Saya menenggak cukup banyak alkohol pekan ini, tapi rasa pusing yang saya dapatkan tak pernah sekuat saat saya menonton Liverpool.

Dua pekan beruntun saya menonton Liverpool kalah, dua pekan beruntun pula saya merasa pusing bukan kepalang. Pusing karena tim ini tiba-tiba terlihat medioker sekali, terlihat seperti tim yang linglung. Tak ada kejelasan di sana, tak ada kekukuhan saat bertahan, tak ada keganasan saat menyerang. Saya mual menontonnya.

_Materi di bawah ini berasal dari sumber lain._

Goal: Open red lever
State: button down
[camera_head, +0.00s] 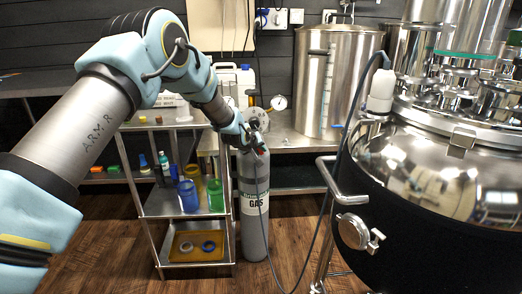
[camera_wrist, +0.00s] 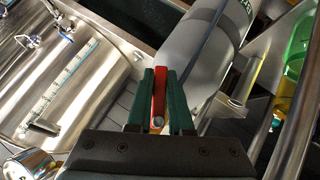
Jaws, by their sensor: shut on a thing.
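The red lever (camera_wrist: 159,92) stands between the two green fingers of my gripper (camera_wrist: 159,76) in the wrist view. The fingers are shut on it, one on each side. In the head view my gripper (camera_head: 259,146) is at the top of the grey gas cylinder (camera_head: 255,212), by its valve and gauges. The cylinder stands upright on the floor and also shows behind the fingers in the wrist view (camera_wrist: 196,52). In the head view the lever cannot be made out behind my gripper. Its mounting is hidden in both views.
A steel shelf cart (camera_head: 174,208) with coloured cups stands left of the cylinder. A large kettle (camera_head: 430,160) with a handle rail fills the right. A thin hose runs between cylinder and kettle. A steel tank (camera_head: 335,80) stands on the back counter. Wooden floor shows in front.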

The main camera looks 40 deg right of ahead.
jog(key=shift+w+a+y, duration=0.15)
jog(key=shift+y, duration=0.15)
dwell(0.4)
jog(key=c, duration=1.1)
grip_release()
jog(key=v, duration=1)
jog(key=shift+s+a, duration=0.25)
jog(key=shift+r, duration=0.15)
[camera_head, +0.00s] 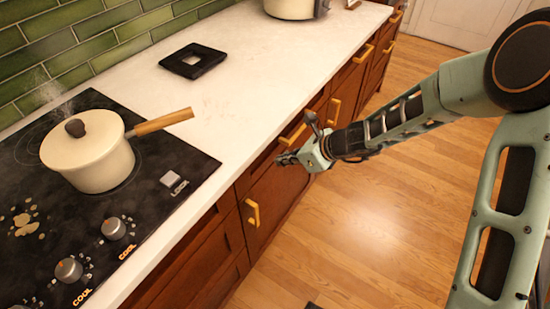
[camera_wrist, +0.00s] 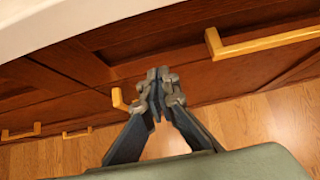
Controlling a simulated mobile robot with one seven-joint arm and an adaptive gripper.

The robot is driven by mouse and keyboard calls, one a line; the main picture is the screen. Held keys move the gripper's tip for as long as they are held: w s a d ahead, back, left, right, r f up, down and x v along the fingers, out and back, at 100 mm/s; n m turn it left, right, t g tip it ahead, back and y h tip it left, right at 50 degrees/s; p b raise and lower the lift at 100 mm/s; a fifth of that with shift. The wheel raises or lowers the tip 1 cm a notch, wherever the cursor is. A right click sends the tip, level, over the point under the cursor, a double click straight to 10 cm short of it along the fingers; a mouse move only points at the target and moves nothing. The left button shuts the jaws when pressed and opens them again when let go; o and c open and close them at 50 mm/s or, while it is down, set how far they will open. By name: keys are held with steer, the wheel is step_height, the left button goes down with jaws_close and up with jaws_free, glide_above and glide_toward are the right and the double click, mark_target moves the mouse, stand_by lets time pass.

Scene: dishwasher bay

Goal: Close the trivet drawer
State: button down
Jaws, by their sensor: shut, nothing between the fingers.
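The wooden drawer fronts (camera_wrist: 180,50) run below the white countertop, with yellow handles. In the wrist view one handle (camera_wrist: 260,42) is at upper right and another handle (camera_wrist: 119,99) is just left of my fingertips. My gripper (camera_wrist: 158,80) is shut and empty, its fingertips together in front of the dark wood. In the head view my gripper (camera_head: 283,158) is at the cabinet front, below a drawer handle (camera_head: 295,132). I see no clearly protruding drawer, and no label tells which is the trivet drawer. Whether the fingertips touch the wood I cannot tell.
A black square trivet (camera_head: 193,60) lies on the countertop (camera_head: 240,80). A cream pot (camera_head: 88,158) with a wooden handle stands on the black cooktop (camera_head: 150,215). Another cabinet handle (camera_head: 253,212) is lower left of my gripper.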

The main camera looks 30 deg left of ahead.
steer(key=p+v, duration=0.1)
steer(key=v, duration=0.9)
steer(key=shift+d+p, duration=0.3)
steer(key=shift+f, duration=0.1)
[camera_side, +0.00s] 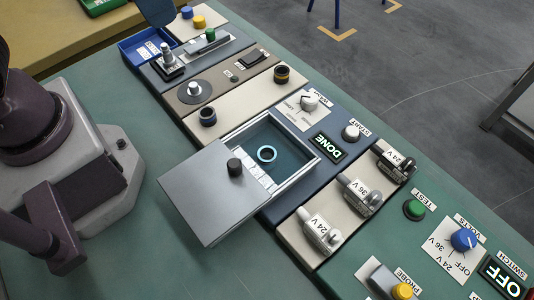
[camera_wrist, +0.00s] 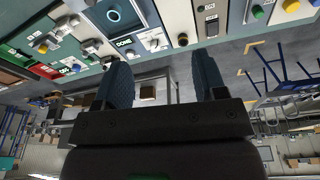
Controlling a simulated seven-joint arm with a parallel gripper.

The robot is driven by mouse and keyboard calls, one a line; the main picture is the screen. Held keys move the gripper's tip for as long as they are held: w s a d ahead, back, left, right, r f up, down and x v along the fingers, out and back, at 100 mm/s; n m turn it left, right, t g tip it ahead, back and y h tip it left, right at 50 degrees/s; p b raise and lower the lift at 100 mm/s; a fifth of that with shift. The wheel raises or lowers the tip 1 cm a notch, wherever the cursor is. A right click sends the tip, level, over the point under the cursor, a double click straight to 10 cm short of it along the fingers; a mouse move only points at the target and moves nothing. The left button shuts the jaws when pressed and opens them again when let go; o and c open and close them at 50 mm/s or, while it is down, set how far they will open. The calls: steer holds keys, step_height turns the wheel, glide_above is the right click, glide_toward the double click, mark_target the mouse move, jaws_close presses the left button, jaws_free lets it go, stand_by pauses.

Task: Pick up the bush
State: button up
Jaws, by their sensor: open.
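A grey sliding lid (camera_side: 210,196) with a black knob (camera_side: 234,167) is drawn aside and leaves the ring uncovered. My gripper (camera_wrist: 162,75) is open and empty, its two dark blue fingers well apart. It is away from the ring. A dark blue shape at the top of the side view may be one finger.
Two dark rings (camera_side: 281,74) (camera_side: 207,116) stand on the cream strip. Knobs, a DONE display (camera_side: 328,146) and several 24 V and 36 V clamp-like fixtures (camera_side: 360,192) surround the compartment. A blue tray (camera_side: 135,50) is at the upper left. The green bench front is clear.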

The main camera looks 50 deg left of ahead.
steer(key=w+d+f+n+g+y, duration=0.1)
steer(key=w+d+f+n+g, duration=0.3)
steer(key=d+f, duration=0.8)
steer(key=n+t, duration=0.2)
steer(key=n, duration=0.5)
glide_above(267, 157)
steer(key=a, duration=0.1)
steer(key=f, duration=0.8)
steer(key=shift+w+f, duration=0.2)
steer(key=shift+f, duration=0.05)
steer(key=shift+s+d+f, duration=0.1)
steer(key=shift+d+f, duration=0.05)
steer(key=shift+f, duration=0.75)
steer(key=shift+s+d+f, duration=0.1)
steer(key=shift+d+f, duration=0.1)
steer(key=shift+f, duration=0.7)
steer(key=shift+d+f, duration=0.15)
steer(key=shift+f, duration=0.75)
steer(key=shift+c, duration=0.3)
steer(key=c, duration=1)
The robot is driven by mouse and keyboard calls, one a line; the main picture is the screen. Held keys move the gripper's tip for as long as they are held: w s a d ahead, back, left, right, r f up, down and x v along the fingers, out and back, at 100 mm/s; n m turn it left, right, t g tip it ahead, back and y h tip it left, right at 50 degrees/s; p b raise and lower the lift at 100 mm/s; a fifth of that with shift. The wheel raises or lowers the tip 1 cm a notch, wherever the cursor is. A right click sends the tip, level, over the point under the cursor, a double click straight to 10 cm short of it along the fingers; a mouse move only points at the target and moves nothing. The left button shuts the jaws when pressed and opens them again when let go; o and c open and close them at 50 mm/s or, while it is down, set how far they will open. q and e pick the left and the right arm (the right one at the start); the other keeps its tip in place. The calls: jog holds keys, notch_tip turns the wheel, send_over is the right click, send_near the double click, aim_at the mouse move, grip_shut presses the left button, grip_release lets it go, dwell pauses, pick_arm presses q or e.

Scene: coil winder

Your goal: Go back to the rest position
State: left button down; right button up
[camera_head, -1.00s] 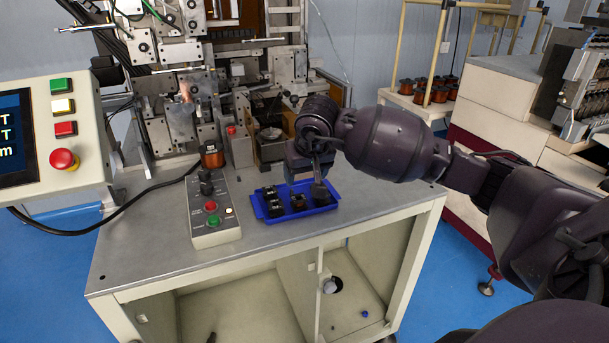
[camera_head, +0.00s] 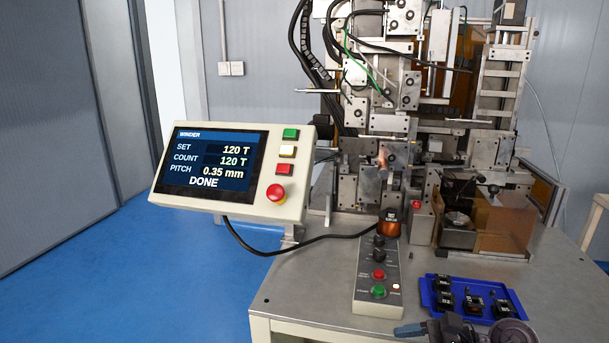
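My right gripper (camera_head: 425,329) shows only in part at the bottom edge, in front of the blue tray (camera_head: 428,292) and low over the table. A grey fingertip and dark wrist parts are visible; the rest is cut off, so its opening cannot be made out. My left gripper is out of view. The winding machine (camera_head: 400,95) stands at the back of the grey table (camera_head: 310,285). Its display panel (camera_head: 222,160) reads 120 T set, 120 T count and DONE.
The blue tray holds several dark pieces. A copper coil with a black top (camera_head: 389,224) stands behind the grey control box (camera_head: 376,300). A black cable (camera_head: 270,250) runs from the panel toward the coil. Blue floor (camera_head: 170,270) is open at left.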

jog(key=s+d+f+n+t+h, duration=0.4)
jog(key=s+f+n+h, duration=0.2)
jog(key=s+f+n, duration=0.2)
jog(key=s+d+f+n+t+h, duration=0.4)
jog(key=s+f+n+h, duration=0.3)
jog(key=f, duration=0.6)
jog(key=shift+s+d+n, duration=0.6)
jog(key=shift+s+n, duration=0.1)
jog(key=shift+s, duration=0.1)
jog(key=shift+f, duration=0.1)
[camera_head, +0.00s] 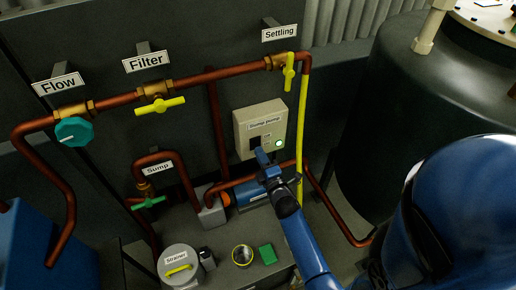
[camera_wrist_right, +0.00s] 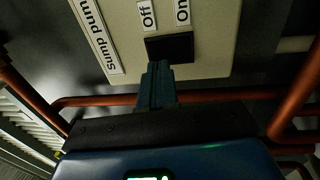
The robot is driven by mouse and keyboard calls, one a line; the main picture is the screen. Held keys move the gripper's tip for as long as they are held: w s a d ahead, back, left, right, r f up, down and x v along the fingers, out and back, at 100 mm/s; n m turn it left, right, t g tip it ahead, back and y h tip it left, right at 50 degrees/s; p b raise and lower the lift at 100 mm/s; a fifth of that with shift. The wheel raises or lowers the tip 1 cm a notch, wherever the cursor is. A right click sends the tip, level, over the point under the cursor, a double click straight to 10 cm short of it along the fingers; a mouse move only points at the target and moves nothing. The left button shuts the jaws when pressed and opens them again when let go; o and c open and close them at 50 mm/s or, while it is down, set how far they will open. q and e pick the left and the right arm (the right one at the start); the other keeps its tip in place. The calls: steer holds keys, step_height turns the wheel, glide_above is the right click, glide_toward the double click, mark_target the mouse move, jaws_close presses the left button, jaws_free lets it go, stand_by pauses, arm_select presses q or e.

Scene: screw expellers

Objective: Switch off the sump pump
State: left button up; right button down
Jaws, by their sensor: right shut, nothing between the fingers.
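The sump pump box (camera_head: 245,119) is a cream panel on the dark wall, with a "Sump pump" label and a lit green lamp (camera_head: 279,143). In the right wrist view the box (camera_wrist_right: 215,50) shows "Off" (camera_wrist_right: 147,15) and "On" (camera_wrist_right: 183,11) labels beside a black switch (camera_wrist_right: 175,48). My right gripper (camera_head: 262,154) is shut and empty, its tips at the lower part of the box. In the wrist view my right gripper's fingers (camera_wrist_right: 158,70) overlap the switch's edge; I cannot tell whether they touch it. The switch's position is unclear. My left gripper is not in view.
Copper pipes run around the box, with a yellow-handled Settling valve (camera_head: 289,72) above right and a yellow pipe (camera_head: 302,125) close to its right. A Filter valve (camera_head: 160,105), a teal Flow knob (camera_head: 73,132) and a strainer (camera_head: 178,263) are left. A large dark tank (camera_head: 400,120) stands right.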

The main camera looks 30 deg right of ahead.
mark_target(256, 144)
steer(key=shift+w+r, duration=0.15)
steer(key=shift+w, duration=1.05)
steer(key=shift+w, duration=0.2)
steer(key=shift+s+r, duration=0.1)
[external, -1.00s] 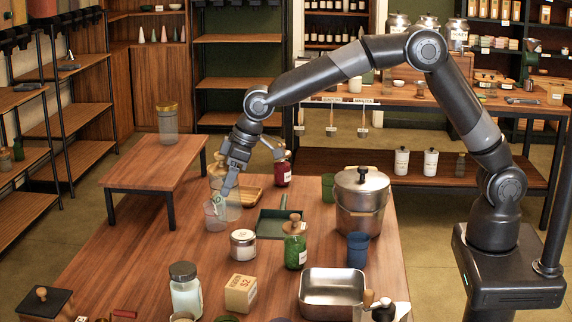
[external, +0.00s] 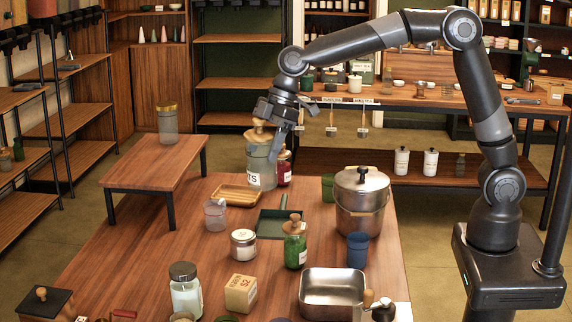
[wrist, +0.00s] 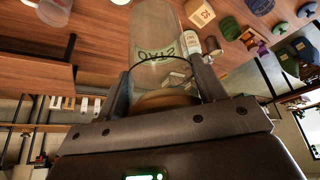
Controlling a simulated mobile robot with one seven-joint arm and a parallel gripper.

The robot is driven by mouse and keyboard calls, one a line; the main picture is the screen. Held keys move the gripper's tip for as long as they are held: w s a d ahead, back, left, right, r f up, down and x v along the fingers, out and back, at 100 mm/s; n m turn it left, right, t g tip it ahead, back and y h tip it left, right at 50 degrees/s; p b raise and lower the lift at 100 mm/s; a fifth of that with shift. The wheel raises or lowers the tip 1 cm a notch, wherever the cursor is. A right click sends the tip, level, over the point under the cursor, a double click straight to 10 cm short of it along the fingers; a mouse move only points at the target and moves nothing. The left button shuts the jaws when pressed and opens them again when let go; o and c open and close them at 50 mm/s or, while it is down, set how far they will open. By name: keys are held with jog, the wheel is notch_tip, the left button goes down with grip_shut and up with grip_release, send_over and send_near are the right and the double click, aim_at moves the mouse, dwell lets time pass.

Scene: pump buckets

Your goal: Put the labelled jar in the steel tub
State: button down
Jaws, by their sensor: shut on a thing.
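The labelled jar (external: 262,170) is clear, with a wooden lid and a white label whose visible letters end in "TS". My gripper (external: 272,128) is shut on it near the lid, at the far side of the table. In the wrist view the jar (wrist: 155,42) extends out from between my fingers, upright in the external view. It appears raised, but its clearance from the table is hard to tell. The steel tub (external: 332,283), open and rectangular, stands at the table's front right, well away from the jar. Its visible inside looks empty.
A red bottle (external: 284,170) is close beside the jar. A wooden tray (external: 238,197) and a green pan (external: 272,224) lie nearer.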

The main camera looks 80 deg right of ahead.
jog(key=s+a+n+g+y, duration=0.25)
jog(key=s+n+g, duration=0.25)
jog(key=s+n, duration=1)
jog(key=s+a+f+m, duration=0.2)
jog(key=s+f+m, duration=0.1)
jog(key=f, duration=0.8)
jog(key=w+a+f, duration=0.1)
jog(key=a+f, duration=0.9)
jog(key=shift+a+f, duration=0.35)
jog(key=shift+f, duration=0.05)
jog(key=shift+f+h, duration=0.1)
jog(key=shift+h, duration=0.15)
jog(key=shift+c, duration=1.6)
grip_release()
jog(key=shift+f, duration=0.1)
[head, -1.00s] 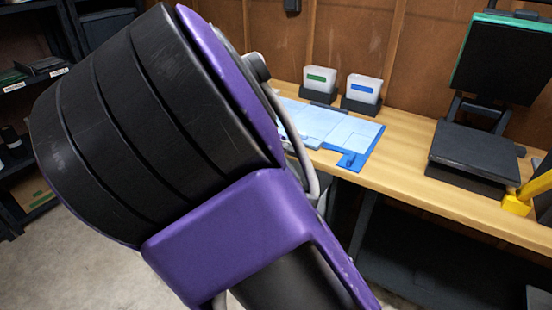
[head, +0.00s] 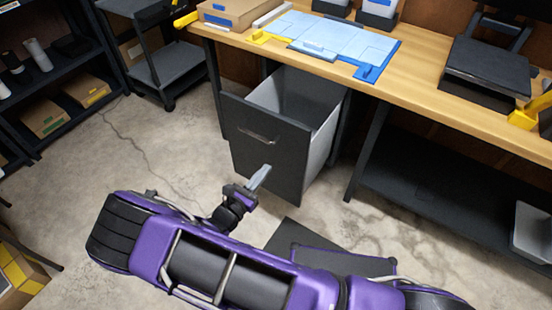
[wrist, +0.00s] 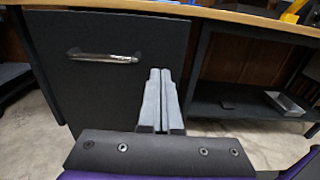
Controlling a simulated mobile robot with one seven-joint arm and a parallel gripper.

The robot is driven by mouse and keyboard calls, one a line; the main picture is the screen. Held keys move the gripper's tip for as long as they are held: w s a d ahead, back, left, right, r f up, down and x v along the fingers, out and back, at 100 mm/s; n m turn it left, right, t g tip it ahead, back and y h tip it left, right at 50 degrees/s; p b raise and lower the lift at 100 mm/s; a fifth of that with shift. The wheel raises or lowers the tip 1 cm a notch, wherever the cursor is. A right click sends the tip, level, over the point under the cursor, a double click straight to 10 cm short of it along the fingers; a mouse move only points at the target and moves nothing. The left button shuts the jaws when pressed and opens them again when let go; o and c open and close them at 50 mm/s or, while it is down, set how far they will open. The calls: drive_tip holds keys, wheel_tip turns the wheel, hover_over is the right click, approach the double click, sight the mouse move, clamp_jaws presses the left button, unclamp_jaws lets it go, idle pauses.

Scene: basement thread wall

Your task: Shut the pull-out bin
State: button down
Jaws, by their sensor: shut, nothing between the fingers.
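The pull-out bin (head: 268,148) stands out from under the workbench, with its dark front panel and metal bar handle toward me and its pale inner walls showing. It is open, and its inside looks empty where I can see it. My gripper (head: 260,177) is shut and empty, in front of the lower right part of the panel in the head view. In the wrist view, the shut fingers (wrist: 161,85) point at the right edge of the dark panel (wrist: 110,85), right of and below the handle (wrist: 103,57). I cannot tell whether they touch it.
The wooden workbench (head: 425,88) runs above the bin, with a blue mat (head: 377,68) on it. A bench leg (head: 365,155) stands right of the bin. A dark cart (head: 165,65) and shelves stand left. The floor (head: 150,150) before the bin is clear.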

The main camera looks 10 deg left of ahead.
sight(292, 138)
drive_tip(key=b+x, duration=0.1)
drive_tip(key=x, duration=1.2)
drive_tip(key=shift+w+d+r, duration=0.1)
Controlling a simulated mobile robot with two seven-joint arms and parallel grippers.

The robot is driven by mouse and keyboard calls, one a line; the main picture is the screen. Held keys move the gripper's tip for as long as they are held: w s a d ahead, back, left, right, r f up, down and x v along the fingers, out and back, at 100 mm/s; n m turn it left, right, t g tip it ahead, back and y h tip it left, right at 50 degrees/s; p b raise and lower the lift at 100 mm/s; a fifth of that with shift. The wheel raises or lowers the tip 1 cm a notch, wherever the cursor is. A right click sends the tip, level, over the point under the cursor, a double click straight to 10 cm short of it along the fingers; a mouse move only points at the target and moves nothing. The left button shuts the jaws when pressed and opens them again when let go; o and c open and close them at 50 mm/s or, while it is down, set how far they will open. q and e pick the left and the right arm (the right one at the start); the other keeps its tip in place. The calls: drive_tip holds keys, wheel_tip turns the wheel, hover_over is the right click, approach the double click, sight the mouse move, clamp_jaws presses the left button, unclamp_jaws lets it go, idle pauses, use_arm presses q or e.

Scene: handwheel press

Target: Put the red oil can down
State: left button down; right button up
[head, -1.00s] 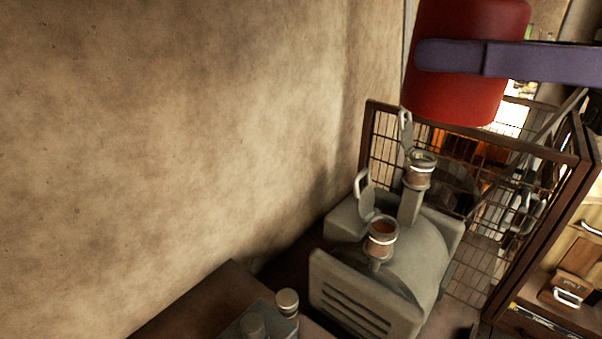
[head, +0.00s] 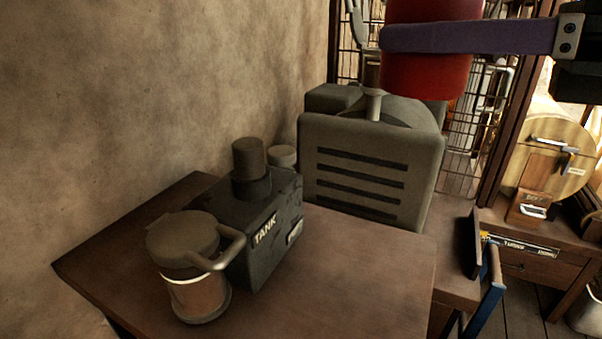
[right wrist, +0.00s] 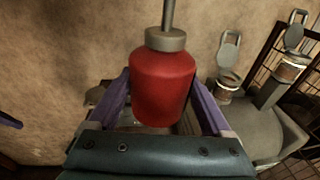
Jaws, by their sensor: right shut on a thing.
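The red oil can (head: 428,75) is at the top right of the head view, upright and in the air. My right gripper (head: 400,38), with purple fingers, is shut around its body. In the right wrist view, the can (right wrist: 163,88) with its grey cap and thin spout stands between the two fingers (right wrist: 160,95). The can's top is cut off in the head view. A purple piece at the left edge of the right wrist view looks like a finger of my left gripper (right wrist: 9,121); its jaws cannot be made out.
A brown table (head: 365,265) holds a dark box marked TANK (head: 270,235) and a lidded mug-like container (head: 192,270). Its front right is clear. Behind stands a grey slotted machine (head: 365,180) with a wire cage (head: 465,140). A wall (head: 150,90) runs along the left.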

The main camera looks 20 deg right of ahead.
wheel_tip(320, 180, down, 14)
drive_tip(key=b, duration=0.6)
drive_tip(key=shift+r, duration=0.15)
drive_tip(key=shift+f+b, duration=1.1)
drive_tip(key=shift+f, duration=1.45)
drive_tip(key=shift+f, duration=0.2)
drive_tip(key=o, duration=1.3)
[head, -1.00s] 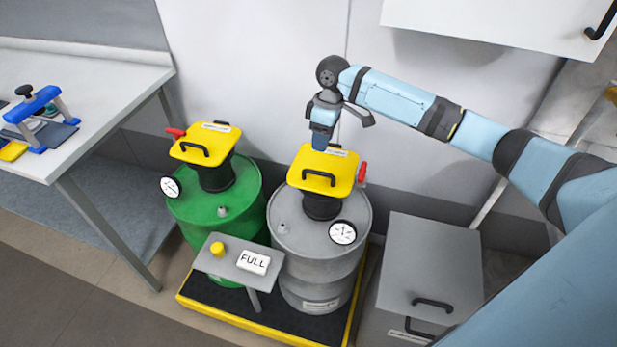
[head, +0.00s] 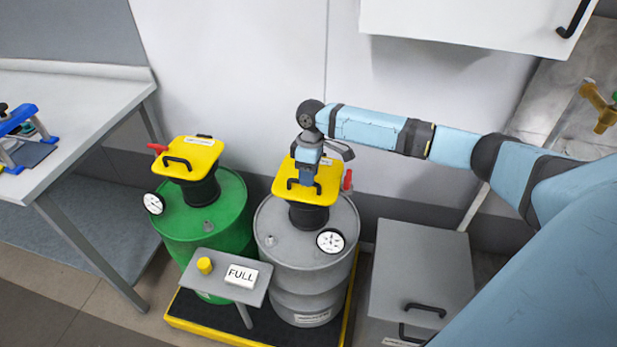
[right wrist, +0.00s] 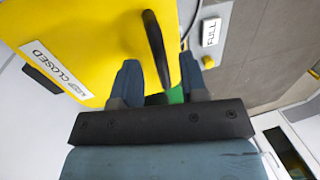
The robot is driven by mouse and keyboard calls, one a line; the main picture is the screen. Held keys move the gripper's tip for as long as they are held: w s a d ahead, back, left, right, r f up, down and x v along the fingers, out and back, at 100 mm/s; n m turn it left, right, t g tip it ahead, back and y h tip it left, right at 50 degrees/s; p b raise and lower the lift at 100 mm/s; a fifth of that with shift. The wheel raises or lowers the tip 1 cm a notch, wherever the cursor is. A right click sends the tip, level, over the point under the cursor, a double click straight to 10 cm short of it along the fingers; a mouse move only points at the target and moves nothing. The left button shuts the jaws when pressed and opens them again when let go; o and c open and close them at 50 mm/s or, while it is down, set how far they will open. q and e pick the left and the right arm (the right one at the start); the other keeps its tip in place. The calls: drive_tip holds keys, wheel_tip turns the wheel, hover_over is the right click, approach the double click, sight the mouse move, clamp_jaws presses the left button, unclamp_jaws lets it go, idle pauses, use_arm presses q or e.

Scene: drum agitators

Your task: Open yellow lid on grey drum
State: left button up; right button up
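The grey drum (head: 303,255) stands on the right of the pair, with its yellow lid (head: 328,177) down. The lid has a black handle (head: 296,184) and a red lever (head: 347,180) at its right side. In the right wrist view the yellow lid (right wrist: 85,40) bears a label reading CLOSED (right wrist: 55,65). My right gripper (head: 306,181) is over the lid at the handle. In the right wrist view its fingers (right wrist: 159,75) are apart, with the handle (right wrist: 154,45) showing between them; contact cannot be told. My left gripper is not in view.
A green drum (head: 205,226) with its own yellow lid stands left. A small stand (head: 225,262) with a yellow button and FULL sign is in front. A grey box (head: 422,262) stands right, a white table (head: 85,120) left. A wall cabinet (head: 460,22) hangs above.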

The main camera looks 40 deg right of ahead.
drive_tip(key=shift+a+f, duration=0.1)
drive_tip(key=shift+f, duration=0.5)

Saya memang pernah menyaksikan Liverpool yang lebih jelek dari ini, tapi mengingat tim ini terus berada di jalur yang benar sejak 2017, apa yang mereka pertontonkan di musim ini––terutama di dua pekan terakhir––benar-benar membuat saya heran. Saking herannya, saya bertanya-tanya “apa lagi yang salah?”. Saya sudah punya beberapa catatan soal apa kekurangan tim, tetapi rasanya catatan itu bisa bertambah terus tiap pekannya.

Dan daripada saya hanya menyimpan catatan itu sendiri, yang mana hanya akan membuat kepala saya makin pusing tiap kali membacanya, lebih baik saya tuliskan saja di sini. Setidaknya bukan hanya saya saja yang pusing, tapi juga pendukung-pendukung Liverpool lainnya di luar sana.

Begini. Secara taktik, Liverpool-nya Jürgen Klopp bertumpu pada 3 hal: pressing, transisi yang cepat, dan kemampuan pemain dalam menemukan serta mengokupasi ruang kosong. Di musim ini, tak ada satu pun dari tiga aspek itu yang bisa berjalan baik. Semua menurun jika kita bandingkan dengan musim lalu. Liverpool menukik.

Bukan Mesin Pressing Lagi

Musim lalu, Liverpool adalah tim dengan angka PPDA (passes allowed per defensive action) paling rendah. Angka PPDA yang rendah menunjukkan intensnya pressing Liverpool. Untuk menyederhanakannya, PPDA adalah metrik yang bisa mengukur intensitas pressing sebuah tim. Statistik ini mengukur seberapa banyak umpan yang dilepaskan lawan sebelum sebuah tim melakukan aksi defensif untuk merebut bola. Makin kecil angka PPDA, makin intens pressing yang dilakukan.

Dalam kasus Liverpool, PPDA mereka musim lalu ada di angka 9,9. Tak ada tim Premier League yang lebih intens dari mereka dalam menekan lawan. Namun, musim ini, catatan Liverpool jauh menurun. Angka PPDA mereka ada di angka 11,5. Ini artinya lawan-lawan Liverpool bisa melepaskan 11,5 umpan sebelum akhirnya bola direbut berkat tekanan atau aksi defensif.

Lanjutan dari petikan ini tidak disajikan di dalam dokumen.